Majority of Deportation Order Recipients Remain in Canada: Document

Majority of Deportation Order Recipients Remain in Canada: Document
A Canada Border Services Agency (CBSA) patch is seen on a CBSA officer’s uniform in Calgary, Alberta, on Aug. 1, 2019. (Jeff Mcintosh/The Canadian Press)
9/21/2023
Updated:
9/21/2023
0:00
The majority of individuals issued deportation orders by the Canada Border Services Agency (CBSA) are believed to still be in the country, according to internal government data.

Between Jan. 1 and May 24 of this year, 1,004 deportation orders were issued, of which 185 recipients complied. Enforcement agents removed another 168 individuals, with the rest still in Canada, according to data contained in an order paper requested by Calgary-Shepard Tory MP Tom Kmiec.

“Everyone ordered removed from Canada is entitled to due process before the law, and all removal orders are subject to various levels of appeal, including judicial review,” says CBSA in the document filed on Sept. 18. “Once all legal avenues have been exhausted, foreign nationals are processed for removal.”

Deportation letters may be issued after a departure order has not been respected.

There were 2,509 deportation orders issued in 2017—the highest annual total between 2016 and May 2023—of which only 460 were enforced. Of individuals ordered to leave Canada that year, 1,518 remain in Canada. There is no available information on how many voluntarily left the country.

Of the 14,609 deportation orders issued by the CBSA between 2016 and May 24, 2023, 771 individuals left Canada voluntarily, 3,087 were enforced, and 9,317 are believed to still be in the country. With respect to the numbers, enforced deportation is independent of the number issued in a specific year.

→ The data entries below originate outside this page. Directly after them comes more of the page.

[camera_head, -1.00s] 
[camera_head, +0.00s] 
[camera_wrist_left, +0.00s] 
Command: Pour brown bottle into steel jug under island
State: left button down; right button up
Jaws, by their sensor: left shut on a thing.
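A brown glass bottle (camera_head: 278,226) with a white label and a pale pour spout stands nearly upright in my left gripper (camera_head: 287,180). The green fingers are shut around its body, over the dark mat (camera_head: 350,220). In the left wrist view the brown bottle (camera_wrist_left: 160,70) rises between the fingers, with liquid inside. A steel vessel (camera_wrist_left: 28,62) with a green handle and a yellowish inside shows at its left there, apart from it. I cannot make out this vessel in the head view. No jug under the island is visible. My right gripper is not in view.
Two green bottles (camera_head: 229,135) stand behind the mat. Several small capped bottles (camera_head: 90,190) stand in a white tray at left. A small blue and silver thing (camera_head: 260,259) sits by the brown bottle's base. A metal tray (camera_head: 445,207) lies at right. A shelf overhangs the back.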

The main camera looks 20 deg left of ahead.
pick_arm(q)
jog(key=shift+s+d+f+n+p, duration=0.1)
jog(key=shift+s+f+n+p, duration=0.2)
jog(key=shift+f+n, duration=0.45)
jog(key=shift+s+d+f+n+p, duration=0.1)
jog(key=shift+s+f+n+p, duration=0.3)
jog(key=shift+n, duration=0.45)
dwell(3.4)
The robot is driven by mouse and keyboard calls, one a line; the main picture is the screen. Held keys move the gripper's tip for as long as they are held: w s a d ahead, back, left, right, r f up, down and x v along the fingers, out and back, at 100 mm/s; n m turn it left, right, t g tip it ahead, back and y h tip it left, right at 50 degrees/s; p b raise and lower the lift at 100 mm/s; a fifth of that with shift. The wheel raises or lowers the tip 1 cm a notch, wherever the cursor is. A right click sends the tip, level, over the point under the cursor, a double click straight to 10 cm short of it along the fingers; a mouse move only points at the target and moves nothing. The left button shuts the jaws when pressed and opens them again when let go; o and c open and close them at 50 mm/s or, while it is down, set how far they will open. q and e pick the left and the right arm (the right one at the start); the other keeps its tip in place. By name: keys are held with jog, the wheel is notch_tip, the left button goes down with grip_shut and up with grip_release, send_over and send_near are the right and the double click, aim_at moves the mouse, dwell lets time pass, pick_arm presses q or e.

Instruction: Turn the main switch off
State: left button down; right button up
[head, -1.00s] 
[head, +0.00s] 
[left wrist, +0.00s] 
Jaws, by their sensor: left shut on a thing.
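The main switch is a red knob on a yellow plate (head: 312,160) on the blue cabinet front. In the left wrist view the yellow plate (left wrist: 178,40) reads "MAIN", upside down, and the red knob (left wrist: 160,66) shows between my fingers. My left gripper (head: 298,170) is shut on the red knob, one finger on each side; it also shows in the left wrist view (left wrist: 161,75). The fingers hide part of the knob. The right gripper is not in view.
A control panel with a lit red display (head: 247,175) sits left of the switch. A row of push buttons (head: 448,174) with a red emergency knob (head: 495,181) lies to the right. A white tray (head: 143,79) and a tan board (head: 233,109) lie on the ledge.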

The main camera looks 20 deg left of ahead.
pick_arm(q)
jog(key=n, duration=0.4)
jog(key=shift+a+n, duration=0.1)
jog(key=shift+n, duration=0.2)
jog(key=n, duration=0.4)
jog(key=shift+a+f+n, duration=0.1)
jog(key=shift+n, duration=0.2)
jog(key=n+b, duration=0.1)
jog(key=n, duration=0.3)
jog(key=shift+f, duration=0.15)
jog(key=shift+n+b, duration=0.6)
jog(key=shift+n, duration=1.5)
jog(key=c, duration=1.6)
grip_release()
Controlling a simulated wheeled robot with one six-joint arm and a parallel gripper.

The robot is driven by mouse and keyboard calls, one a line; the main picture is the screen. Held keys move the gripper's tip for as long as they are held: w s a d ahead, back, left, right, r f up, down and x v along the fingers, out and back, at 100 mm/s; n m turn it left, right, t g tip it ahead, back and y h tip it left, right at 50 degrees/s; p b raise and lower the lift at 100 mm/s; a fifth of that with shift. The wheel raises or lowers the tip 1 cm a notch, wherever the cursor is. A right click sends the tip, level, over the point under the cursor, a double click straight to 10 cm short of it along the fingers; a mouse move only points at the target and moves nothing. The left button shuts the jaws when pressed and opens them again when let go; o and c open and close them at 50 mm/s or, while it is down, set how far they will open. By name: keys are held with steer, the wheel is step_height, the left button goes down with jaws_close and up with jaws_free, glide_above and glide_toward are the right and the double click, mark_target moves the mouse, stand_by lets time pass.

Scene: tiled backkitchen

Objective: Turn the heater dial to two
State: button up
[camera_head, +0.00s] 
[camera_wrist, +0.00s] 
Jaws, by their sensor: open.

No elaborate details were provided about the most common reasons deportation orders were issued in the first place. They could target individuals who broke immigration laws while in Canada or who entered the country illegally.

In recent years, tens of thousands of asylum seekers entered the country through the unofficial border crossing at Roxham Road in Saint-Bernard-de-Lacolle, Que. In March, the Canada-U.S Safe Thirty Country Agreement was amended to make rules governing asylum more stringent. The RCMP intercepted over 39,000 illegal migrants in Quebec in 2022.
“There are no accurate figures representing the number or composition of undocumented immigrants residing in Canada,” Immigration, Refugees and Citizenship Canada (IRCC) said in a briefing package for the minister. “Estimates from academic sources range between 20,000 and 500,000 persons, although there may be more.”
According to IRCC statistics, of 103,738 refugee claims made by illegal border crossers between February 2017 and June 2023, 33,913 have been accepted, 21,627 rejected, 1,534 abandoned, and the remainder pending.

Only 2,403 individuals who crossed Canada’s border illegally were detained by the CBSA during the aforementioned period.